Russian Parliament on the other hand considers Tblisi-Georgians to be more partisan than terrorist, whilst the Kremlin regards them as terrorist. Unfortunately the Kremlin controls the CIS militaries.

 

There is a great disparity on the status of Tblisi based Georgian government in Russian politics, and Georgia is an independent nation, capable of demonstrating a distinct and valid cultural history which is unique and independent of the old Russian Empire of which it was a part (and thus was absorbed into the Soviet Union). Not true of Chechnya.
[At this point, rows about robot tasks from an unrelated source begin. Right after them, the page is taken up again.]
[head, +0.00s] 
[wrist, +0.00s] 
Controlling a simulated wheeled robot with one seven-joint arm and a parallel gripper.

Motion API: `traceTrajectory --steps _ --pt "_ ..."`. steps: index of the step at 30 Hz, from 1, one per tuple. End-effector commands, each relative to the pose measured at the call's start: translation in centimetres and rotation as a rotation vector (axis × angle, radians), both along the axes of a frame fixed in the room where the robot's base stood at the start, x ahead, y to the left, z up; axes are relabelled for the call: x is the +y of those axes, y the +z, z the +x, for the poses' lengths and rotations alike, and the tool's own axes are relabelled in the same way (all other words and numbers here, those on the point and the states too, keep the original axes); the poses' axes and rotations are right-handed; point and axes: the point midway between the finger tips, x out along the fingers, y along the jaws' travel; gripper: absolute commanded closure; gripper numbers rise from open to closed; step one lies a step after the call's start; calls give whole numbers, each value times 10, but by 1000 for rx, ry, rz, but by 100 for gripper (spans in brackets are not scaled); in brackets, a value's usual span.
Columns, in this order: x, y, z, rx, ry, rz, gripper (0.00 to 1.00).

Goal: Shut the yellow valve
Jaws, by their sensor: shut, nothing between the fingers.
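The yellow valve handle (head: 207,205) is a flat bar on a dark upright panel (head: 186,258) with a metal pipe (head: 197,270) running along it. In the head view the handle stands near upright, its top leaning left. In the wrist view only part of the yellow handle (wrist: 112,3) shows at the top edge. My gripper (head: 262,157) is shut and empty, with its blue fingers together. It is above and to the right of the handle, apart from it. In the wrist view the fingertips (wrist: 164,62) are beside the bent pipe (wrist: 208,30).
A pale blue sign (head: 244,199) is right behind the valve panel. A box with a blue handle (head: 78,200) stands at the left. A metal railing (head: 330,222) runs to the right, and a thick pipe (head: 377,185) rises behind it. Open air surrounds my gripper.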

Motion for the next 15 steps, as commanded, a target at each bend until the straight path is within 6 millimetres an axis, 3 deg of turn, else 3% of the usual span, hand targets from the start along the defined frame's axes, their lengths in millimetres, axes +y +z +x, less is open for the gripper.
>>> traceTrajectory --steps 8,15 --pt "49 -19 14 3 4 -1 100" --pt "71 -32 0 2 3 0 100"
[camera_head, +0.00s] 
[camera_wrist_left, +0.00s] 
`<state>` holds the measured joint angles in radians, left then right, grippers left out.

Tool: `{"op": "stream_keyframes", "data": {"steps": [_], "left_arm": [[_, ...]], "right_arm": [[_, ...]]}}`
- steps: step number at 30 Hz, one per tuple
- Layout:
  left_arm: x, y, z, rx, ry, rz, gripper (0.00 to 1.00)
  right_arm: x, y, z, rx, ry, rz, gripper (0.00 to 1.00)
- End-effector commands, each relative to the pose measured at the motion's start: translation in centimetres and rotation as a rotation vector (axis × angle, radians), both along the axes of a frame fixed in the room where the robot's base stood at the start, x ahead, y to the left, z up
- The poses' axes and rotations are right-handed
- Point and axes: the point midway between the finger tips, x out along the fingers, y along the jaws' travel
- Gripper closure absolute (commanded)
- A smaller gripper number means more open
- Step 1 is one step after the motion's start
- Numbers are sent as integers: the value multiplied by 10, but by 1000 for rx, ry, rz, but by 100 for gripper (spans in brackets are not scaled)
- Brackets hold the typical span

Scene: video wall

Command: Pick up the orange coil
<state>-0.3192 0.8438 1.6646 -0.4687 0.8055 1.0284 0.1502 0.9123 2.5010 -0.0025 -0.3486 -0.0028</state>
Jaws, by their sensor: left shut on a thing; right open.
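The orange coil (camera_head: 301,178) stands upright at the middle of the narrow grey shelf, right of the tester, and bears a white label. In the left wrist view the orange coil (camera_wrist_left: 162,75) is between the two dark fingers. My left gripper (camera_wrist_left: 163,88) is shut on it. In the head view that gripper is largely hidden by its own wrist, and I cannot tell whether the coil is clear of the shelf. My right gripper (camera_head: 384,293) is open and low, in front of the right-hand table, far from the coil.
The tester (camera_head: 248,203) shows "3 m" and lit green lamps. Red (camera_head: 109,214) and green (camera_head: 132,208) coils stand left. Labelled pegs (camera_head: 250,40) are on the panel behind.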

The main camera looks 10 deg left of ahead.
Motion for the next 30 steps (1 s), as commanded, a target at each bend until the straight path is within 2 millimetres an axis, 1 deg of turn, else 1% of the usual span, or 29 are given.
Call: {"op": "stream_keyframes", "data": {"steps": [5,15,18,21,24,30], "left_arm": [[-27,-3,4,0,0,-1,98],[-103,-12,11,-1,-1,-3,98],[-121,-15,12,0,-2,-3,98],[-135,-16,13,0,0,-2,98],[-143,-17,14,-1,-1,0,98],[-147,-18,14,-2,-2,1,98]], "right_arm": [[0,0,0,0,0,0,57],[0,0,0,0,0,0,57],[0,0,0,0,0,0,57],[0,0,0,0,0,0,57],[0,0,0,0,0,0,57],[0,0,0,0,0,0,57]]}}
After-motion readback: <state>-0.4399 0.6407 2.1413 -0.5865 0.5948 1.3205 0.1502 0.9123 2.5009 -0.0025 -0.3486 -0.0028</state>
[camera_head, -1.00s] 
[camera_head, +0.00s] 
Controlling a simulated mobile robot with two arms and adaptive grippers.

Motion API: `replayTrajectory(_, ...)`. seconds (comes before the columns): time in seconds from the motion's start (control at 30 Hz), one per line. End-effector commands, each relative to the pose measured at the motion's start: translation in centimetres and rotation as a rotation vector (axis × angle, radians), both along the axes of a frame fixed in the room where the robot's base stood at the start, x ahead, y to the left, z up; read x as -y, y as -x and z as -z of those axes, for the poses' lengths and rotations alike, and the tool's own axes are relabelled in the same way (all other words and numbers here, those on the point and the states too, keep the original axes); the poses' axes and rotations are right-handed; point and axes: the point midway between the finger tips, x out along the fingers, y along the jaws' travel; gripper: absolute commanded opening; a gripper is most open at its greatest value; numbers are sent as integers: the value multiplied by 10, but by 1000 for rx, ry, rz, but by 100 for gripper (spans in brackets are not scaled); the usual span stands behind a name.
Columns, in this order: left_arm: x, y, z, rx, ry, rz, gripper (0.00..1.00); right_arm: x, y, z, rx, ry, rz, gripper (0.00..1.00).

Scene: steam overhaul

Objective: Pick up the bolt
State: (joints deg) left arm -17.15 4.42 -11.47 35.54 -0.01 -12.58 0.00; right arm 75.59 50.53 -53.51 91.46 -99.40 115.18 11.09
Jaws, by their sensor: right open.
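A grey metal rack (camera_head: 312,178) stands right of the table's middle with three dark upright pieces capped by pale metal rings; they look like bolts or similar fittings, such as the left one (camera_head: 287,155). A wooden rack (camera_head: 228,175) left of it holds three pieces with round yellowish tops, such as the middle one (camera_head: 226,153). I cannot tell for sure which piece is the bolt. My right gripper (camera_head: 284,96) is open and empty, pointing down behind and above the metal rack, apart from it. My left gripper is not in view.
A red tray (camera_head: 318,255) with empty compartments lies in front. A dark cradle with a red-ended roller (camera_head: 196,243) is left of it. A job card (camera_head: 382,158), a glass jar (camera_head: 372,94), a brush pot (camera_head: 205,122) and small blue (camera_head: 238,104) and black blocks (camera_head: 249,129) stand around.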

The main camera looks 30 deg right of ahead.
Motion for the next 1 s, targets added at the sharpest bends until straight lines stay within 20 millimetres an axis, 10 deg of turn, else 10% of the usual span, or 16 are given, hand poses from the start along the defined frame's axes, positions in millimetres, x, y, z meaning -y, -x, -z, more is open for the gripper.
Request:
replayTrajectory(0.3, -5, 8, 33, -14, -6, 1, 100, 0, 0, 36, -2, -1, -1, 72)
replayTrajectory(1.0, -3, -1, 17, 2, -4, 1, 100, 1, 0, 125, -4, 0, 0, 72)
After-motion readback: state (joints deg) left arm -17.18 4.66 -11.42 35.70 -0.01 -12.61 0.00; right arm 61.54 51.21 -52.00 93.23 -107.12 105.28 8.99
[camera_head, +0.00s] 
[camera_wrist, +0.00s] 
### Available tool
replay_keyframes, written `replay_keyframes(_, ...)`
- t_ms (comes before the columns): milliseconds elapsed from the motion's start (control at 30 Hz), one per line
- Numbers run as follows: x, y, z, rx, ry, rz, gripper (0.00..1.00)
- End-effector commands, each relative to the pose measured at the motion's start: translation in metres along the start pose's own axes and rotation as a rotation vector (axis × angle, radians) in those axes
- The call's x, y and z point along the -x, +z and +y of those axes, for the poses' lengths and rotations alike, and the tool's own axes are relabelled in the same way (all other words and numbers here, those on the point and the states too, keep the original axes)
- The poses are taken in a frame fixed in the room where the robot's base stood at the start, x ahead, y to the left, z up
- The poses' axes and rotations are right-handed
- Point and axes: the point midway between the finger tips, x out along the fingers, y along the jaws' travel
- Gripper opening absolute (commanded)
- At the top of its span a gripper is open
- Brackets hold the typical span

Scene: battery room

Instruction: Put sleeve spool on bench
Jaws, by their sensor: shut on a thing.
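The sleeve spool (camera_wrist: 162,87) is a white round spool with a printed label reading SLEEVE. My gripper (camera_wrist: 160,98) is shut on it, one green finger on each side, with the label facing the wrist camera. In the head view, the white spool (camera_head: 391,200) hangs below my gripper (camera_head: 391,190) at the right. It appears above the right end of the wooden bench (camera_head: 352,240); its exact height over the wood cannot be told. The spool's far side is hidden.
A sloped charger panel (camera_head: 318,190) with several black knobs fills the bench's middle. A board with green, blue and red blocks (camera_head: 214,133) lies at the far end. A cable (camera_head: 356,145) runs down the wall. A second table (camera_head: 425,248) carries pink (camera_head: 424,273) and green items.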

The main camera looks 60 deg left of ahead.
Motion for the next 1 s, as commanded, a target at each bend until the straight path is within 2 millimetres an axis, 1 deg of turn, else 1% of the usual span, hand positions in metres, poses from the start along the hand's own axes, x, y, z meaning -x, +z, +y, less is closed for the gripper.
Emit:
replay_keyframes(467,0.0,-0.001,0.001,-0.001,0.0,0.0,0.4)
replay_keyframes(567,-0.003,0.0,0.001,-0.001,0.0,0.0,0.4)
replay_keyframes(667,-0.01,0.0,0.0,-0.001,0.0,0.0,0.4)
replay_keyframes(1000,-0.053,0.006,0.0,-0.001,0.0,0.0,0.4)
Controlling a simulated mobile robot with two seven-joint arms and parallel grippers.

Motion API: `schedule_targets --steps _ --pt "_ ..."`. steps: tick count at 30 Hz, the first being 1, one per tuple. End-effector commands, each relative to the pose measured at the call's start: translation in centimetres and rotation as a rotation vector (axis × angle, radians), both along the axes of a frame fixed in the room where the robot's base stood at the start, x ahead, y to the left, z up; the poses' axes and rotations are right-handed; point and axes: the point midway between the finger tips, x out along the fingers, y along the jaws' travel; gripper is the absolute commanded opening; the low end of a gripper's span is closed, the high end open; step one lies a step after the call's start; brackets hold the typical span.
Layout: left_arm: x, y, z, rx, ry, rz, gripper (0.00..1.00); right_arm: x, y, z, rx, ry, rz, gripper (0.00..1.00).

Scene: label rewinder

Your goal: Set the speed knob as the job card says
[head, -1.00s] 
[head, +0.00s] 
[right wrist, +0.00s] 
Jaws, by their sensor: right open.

Georgia would've been a part of Turkey if it wasn't for inherent, culturally biased religious differences, whilst Armenia would've been part of Iran.

 

In terms of peoples, the Kuban is Cossack, the Caucasus Gherka and the south side of the mountains Turk. Head north or west of the Don basin and you get Slav.

 

 

 

edit. Only after these points are clearly observed, then it can be stated the Chechens have a valid case regarding state welfare and their abandonment in terms of infrastructure and support as a Russian rural region and industrial operation. Chechens live like a third world nation and it is a crime, seriously walking around Chechnya is like walking around Sierra Leone in Africa. Only corruption could leave an entire national region in such a state unless the entire nation was bankrupt, which it isn't.

 

But part of their problem is actually something most Americans would overwhelmingly support on the Russian side. It is about privatisation of the oil industry, where Chechens are effectively a welfare state who just happen to live where the oil is. Since industry is no longer state controlled, the Chechen local economy has reverted back to pre-industrial rural despite being surrounded by delapidated modern ammenities (I'm not even sure if they have a power station anymore). Under the Soviet system Chechens received community dividends of any production in their region. Simple example, schooling and services were provided by the State with coupon bonuses for being where the oil is; now they have to pay for their own schools and power and the only people mining oil there are private companies who bring their own labour. The Chechens shut this down, the military responded.

 

If it was in America most yanks would just say, "Get a job," and would stand in line to sign up in the military that shoots the Chechens. Personally I think it is a state responsibility to ensure a minimum living standard of all citizens and regions, which is the Chechen argument. Like you I don't agree that justifies murder, but I'm not there to see just how desperate the situation is for the man on the ground.

People have been talking about Russian atrocities in Chechnya for some time, I don't doubt it.